WFXT, which is owned by Rupert Murdoch's News Corp., spent three years preparing for the launch. In a multimillion dollar renovation, the station tripled its size to 90,000 square feet. Its newsroom is now contemporary in style, with blue neon lights and flat-screen televisions adorning the walls. The station hired about 40 reporters, producers, editors, and photographers.

And it plans to open on Monday a street-level satellite studio on Beacon Street near the State House where reporters will interview people on the street as well as newsmakers. A lot like the "Today" show, passersby can wave to cameras from the street. This location, where Romney is scheduled to appear on Monday, will be a secondary studio where the show will sometimes be anchored. Most of the time, however, the program will originate in Dedham.

WFXT isn't the first station to deliver local news during a timeslot dominated by network programming. For 11 years, NECN has aired local and regional news in the morning. Last September, WSBK-TV (Channel 38) began broadcasting a weekday show from 7 a.m. to 8 a.m.

WBZ-TV (Channel 4), WHDH-TV (Channel 7), and WCVB-TV (Channel 5) all broadcast morning shows from 5 a.m. to 7 a.m.

Ed Goldman, general manager of WSBK and WBZ, said WSBK's morning show has been growing in viewership, particularly among women 25 to 34 years old. Last month, the newscast averaged about 20,000 viewing households, which is comparable to WBZ's 5 a.m. show.

"People love the fact that they can get local information between 7 and 8," he said.
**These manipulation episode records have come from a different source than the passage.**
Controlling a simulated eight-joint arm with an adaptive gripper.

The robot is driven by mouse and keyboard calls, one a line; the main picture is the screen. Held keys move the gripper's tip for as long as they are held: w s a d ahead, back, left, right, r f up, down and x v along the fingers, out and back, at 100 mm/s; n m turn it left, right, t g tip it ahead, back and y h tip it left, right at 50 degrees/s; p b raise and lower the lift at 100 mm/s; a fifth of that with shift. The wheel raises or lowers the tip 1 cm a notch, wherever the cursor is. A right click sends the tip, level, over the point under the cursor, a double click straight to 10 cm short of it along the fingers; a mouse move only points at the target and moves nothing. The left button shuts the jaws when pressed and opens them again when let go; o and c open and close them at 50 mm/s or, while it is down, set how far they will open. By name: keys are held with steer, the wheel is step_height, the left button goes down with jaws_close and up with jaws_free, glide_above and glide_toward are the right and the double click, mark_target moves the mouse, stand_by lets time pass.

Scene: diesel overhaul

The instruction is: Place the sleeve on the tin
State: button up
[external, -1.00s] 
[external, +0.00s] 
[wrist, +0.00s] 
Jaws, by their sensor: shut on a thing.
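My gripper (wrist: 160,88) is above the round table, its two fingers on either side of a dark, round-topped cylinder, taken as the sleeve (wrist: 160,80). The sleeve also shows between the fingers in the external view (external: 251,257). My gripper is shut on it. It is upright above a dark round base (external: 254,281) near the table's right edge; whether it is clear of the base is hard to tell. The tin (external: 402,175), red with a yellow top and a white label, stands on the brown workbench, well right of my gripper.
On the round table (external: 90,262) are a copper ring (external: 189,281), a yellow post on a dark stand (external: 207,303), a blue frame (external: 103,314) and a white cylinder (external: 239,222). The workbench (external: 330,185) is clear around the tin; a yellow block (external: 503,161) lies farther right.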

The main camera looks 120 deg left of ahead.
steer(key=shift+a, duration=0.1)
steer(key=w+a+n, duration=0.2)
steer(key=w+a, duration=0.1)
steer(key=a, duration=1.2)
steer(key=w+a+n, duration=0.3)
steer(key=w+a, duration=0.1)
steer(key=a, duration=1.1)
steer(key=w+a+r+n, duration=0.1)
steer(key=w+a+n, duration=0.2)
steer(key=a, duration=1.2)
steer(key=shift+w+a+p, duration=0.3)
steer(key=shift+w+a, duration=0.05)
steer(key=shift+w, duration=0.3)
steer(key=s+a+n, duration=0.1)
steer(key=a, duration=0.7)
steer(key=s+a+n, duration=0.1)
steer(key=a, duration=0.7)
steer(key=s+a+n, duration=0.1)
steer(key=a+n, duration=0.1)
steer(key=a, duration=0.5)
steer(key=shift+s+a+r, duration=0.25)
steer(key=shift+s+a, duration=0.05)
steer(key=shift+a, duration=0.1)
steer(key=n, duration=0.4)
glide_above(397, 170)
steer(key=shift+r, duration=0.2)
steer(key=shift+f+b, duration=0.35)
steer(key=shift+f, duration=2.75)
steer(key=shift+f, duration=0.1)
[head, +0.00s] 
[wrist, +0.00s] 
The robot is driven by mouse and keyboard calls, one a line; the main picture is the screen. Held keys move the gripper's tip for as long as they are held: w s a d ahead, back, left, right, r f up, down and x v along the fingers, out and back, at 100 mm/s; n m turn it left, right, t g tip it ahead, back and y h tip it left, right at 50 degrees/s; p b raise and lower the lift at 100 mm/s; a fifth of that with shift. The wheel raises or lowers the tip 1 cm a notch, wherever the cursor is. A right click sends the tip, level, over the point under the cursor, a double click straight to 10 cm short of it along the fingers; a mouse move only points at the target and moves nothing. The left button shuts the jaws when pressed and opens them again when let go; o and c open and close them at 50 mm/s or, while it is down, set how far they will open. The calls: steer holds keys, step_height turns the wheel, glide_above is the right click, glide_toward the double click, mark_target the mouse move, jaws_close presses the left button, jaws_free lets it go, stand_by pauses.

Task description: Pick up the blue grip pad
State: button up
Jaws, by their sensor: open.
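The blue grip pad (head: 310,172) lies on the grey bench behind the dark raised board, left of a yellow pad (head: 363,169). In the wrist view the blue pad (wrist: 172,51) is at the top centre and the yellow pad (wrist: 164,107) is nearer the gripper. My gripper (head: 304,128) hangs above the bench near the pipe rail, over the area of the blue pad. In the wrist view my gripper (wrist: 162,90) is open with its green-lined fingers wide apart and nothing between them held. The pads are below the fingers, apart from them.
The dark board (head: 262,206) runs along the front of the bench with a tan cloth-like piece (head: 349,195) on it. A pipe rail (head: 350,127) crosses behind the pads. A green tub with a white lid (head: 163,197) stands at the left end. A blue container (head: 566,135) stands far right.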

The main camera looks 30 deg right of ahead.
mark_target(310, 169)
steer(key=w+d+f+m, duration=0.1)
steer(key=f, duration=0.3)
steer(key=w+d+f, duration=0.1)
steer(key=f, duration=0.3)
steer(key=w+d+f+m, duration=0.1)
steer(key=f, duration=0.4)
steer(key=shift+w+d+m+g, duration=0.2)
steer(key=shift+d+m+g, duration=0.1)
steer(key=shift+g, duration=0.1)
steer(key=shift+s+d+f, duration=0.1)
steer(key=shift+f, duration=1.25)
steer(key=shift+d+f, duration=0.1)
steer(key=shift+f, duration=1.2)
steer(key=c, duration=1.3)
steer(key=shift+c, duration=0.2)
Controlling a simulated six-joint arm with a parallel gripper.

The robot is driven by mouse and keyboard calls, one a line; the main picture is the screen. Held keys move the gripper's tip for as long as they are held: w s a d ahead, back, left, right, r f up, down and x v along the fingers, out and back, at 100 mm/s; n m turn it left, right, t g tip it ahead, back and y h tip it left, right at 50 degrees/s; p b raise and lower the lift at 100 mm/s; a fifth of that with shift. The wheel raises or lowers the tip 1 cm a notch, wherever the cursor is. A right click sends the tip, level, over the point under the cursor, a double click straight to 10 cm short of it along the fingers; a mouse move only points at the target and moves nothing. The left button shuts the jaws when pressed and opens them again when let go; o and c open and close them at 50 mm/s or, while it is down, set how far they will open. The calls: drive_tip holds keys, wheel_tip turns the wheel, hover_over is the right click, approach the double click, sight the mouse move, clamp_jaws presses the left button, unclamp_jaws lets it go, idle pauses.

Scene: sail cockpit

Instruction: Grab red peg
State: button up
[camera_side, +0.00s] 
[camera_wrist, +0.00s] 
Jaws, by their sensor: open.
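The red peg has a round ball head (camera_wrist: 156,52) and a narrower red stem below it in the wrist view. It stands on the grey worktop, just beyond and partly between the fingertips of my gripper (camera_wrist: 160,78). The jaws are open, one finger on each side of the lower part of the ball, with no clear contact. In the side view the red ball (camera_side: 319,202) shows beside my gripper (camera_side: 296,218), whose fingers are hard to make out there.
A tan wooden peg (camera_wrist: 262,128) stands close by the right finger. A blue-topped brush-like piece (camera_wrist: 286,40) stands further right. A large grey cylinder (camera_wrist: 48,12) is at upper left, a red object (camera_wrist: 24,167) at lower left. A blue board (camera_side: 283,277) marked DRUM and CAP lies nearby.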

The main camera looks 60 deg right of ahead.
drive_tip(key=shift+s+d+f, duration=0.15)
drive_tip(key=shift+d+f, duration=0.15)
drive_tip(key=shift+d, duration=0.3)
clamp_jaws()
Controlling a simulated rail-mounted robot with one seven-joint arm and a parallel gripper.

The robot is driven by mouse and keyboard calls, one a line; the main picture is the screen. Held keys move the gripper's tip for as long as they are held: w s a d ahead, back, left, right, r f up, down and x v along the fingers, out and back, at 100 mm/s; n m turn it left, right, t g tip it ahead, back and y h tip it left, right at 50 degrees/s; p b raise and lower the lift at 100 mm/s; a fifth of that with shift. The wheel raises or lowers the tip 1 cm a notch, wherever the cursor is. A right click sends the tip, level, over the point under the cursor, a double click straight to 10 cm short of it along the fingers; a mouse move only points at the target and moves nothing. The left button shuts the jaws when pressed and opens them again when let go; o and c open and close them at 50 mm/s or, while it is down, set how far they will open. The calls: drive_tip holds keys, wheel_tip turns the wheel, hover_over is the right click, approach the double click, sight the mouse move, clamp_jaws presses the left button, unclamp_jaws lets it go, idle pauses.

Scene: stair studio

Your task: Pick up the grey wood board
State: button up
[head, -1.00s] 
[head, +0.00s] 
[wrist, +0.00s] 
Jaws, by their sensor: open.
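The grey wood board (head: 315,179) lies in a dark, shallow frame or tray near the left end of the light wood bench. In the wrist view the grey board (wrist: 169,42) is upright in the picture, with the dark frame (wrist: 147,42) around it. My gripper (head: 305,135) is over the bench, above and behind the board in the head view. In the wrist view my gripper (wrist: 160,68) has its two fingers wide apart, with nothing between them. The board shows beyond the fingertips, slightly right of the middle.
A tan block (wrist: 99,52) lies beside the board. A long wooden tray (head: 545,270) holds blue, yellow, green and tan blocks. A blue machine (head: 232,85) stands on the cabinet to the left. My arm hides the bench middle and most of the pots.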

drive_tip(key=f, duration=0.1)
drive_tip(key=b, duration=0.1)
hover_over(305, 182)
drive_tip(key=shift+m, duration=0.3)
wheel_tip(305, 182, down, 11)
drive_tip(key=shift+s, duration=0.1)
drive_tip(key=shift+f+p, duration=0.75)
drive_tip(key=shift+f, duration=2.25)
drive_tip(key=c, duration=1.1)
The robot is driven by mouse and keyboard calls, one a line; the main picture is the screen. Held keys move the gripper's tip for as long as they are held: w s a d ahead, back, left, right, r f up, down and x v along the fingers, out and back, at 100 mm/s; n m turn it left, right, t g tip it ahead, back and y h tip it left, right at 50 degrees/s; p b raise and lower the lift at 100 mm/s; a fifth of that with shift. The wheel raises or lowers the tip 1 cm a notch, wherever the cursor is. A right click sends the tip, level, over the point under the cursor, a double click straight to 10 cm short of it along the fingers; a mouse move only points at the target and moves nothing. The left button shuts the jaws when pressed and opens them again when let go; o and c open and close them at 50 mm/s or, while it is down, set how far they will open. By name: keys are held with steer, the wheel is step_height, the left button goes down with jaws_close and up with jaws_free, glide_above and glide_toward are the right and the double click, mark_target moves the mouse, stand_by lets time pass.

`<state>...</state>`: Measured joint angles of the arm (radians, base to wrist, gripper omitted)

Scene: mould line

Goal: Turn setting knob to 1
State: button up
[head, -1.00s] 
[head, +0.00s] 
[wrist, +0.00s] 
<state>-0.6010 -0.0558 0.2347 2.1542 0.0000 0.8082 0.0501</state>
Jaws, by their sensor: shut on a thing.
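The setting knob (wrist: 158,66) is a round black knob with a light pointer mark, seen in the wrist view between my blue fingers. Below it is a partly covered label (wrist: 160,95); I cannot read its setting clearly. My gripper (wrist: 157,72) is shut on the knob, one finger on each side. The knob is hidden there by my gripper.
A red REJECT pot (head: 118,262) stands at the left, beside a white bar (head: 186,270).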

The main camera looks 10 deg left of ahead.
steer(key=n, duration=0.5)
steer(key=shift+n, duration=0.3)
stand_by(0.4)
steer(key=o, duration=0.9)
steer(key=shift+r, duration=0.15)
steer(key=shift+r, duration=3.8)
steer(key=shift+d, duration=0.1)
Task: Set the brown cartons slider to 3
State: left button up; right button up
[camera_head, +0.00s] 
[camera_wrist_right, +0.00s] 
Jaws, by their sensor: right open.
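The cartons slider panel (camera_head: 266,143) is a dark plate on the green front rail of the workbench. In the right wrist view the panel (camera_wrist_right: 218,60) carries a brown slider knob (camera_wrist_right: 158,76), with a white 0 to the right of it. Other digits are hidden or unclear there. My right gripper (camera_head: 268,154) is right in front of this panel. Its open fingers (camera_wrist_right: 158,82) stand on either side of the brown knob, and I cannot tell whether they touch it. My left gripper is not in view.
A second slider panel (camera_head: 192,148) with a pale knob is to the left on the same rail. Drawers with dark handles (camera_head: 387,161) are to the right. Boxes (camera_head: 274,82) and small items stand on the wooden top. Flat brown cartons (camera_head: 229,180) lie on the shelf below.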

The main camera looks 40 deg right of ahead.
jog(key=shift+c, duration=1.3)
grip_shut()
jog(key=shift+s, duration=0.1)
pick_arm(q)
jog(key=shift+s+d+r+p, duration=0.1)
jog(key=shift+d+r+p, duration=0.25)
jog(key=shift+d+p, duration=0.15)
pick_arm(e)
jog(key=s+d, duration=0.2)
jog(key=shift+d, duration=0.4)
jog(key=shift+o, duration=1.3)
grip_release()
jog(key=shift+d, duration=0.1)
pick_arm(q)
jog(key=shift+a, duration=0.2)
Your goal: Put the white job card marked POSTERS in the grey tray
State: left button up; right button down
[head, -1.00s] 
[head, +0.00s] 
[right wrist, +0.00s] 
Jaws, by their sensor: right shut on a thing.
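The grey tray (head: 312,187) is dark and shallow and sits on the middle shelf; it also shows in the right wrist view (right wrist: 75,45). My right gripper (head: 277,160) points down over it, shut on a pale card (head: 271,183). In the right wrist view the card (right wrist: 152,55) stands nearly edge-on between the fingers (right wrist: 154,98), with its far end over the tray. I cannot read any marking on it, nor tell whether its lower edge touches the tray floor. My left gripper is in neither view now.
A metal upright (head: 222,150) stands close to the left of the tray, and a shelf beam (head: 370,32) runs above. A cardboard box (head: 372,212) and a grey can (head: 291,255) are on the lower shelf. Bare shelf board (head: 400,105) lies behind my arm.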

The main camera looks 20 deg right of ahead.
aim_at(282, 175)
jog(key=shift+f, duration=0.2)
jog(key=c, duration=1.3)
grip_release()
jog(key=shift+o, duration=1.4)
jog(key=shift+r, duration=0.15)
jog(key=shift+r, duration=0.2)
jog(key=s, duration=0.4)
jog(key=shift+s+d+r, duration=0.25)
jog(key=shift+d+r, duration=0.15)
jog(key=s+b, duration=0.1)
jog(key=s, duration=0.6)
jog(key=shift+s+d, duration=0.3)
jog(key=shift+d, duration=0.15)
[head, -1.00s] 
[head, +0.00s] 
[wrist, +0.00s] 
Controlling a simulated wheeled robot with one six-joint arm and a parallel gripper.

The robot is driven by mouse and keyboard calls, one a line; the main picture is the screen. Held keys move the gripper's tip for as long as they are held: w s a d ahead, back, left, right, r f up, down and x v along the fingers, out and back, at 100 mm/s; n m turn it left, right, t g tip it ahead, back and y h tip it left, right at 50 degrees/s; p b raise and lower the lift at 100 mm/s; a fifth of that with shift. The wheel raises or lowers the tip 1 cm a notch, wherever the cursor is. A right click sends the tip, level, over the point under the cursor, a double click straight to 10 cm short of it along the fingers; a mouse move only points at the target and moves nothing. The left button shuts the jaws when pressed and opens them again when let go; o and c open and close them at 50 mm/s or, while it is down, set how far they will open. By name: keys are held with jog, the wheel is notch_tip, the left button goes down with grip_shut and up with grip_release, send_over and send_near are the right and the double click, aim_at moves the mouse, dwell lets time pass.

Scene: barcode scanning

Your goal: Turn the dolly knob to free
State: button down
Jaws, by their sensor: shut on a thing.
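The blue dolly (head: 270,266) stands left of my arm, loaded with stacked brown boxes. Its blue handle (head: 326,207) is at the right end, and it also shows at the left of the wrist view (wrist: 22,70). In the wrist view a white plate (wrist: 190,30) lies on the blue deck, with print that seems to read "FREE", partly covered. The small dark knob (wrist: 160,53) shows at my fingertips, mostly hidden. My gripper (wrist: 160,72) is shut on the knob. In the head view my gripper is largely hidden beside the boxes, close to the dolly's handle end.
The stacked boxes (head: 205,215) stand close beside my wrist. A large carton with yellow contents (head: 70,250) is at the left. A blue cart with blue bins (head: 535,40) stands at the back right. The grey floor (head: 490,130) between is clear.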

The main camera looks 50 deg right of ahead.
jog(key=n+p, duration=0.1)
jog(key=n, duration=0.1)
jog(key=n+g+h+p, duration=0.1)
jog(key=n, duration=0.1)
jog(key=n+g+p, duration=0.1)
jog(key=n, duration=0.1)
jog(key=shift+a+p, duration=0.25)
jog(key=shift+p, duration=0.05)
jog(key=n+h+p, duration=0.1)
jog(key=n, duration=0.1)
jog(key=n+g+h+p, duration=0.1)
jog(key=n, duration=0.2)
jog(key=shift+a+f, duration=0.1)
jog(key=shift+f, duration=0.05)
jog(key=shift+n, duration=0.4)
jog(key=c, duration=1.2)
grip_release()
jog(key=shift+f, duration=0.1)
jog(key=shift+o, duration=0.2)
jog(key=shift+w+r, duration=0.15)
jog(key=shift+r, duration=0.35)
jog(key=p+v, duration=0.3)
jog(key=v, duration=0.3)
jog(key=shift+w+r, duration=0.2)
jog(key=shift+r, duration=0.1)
Although Goldman "applauds" WFXT's innovative efforts, he said WSBK will continue with its current format of news, traffic, and weather.

Jim Thistle, director of broadcast journalism at Boston University and a former news director at Channels 4, 5, and 7, said it's appropriate for WFXT to try to differentiate itself in a climate "when there's a sameness to so much programming.

"If it's in the bounds of good taste, I don't have a problem with commentary and satire if it's clearly labeled," he said. "It's the morning. I think you can be a little fresh. It doesn't all have to be death and destruction. It doesn't all have to be boring."